### SOURCE MATERIAL:
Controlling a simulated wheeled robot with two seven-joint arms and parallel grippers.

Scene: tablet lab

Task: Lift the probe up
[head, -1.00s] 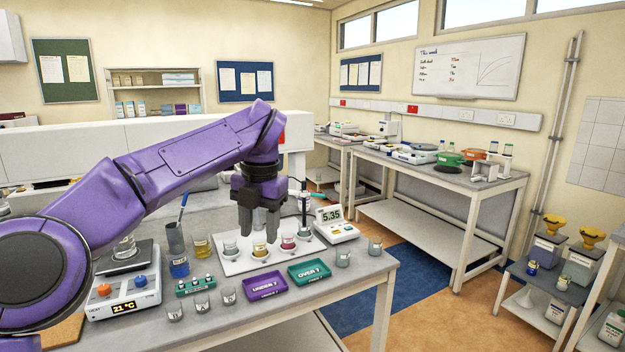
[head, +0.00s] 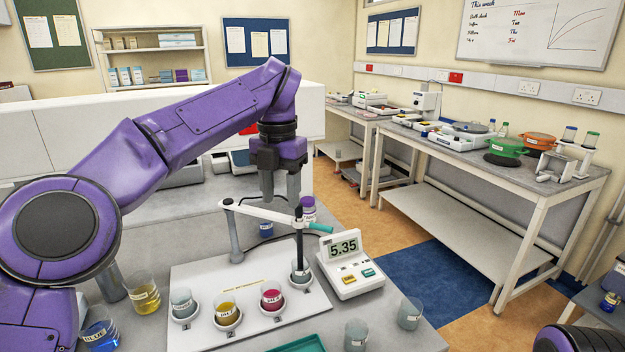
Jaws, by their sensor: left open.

### WHAT YOU ARE ASKED TO DO:
Omit the pictures and output all of the other material exactly.

### SOLVED PROBLEM:
Controlling a simulated wheeled robot with two seven-joint arms and parallel grippers.

Scene: tablet lab

Task: Lift the probe up
[head, -1.00s] 
[head, +0.00s] 
Jaws, by their sensor: left open.

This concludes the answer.